• [Objective] The data below should be restated word for word, with every picture omitted.

-- Begin --

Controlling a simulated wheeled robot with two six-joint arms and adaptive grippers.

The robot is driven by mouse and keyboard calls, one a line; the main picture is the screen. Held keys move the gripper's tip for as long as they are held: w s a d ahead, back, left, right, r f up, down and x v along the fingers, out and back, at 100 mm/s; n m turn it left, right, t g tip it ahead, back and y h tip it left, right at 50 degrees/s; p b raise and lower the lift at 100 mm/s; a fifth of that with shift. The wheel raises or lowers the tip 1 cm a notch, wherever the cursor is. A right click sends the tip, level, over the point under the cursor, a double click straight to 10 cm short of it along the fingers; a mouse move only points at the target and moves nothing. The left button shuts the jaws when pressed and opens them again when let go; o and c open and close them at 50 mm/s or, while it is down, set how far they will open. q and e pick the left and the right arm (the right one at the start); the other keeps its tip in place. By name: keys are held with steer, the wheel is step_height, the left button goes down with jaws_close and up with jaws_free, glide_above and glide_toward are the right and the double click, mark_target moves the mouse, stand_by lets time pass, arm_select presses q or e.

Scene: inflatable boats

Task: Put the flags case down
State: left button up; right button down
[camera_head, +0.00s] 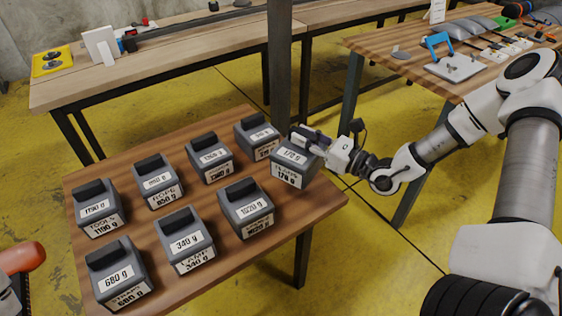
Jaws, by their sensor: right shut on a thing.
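The flags case, a grey box labelled 178 g (289,175), is at the far right end of the front row, over the small wooden table (320,205). The word above its weight is too small to read surely. My right gripper (312,142) comes from the right and is shut on the top of this case. The case looks upright, and its lower edge is over or on the tabletop; I cannot tell whether it touches. It partly hides the case behind it.
Several similar grey cases stand in two rows, including the 1620 g case (246,208) just left of the held one and a partly hidden case (257,137) behind it. A dark post (280,70) rises behind the table. Bare wood lies at the table's right end.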

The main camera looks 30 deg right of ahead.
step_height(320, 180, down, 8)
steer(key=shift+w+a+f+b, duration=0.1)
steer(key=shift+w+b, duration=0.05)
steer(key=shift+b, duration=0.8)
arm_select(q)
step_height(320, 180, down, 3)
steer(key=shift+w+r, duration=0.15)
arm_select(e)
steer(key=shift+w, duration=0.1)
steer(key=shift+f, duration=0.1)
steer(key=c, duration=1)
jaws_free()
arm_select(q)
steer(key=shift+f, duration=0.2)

-- End --

• [The reply]
Controlling a simulated wheeled robot with two six-joint arms and adaptive grippers.

The robot is driven by mouse and keyboard calls, one a line; the main picture is the screen. Held keys move the gripper's tip for as long as they are held: w s a d ahead, back, left, right, r f up, down and x v along the fingers, out and back, at 100 mm/s; n m turn it left, right, t g tip it ahead, back and y h tip it left, right at 50 degrees/s; p b raise and lower the lift at 100 mm/s; a fifth of that with shift. The wheel raises or lowers the tip 1 cm a notch, wherever the cursor is. A right click sends the tip, level, over the point under the cursor, a double click straight to 10 cm short of it along the fingers; a mouse move only points at the target and moves nothing. The left button shuts the jaws when pressed and opens them again when let go; o and c open and close them at 50 mm/s or, while it is down, set how far they will open. q and e pick the left and the right arm (the right one at the start); the other keeps its tip in place. By name: keys are held with steer, the wheel is step_height, the left button goes down with jaws_close and up with jaws_free, glide_above and glide_toward are the right and the double click, mark_target moves the mouse, stand_by lets time pass, arm_select presses q or e.

Scene: inflatable boats

Task: Put the flags case down
State: left button up; right button down
[camera_head, +0.00s] 
Jaws, by their sensor: right shut on a thing.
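The flags case, a grey box labelled 178 g (289,175), is at the far right end of the front row, over the small wooden table (320,205). The word above its weight is too small to read surely. My right gripper (312,142) comes from the right and is shut on the top of this case. The case looks upright, and its lower edge is over or on the tabletop; I cannot tell whether it touches. It partly hides the case behind it.
Several similar grey cases stand in two rows, including the 1620 g case (246,208) just left of the held one and a partly hidden case (257,137) behind it. A dark post (280,70) rises behind the table. Bare wood lies at the table's right end.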

The main camera looks 30 deg right of ahead.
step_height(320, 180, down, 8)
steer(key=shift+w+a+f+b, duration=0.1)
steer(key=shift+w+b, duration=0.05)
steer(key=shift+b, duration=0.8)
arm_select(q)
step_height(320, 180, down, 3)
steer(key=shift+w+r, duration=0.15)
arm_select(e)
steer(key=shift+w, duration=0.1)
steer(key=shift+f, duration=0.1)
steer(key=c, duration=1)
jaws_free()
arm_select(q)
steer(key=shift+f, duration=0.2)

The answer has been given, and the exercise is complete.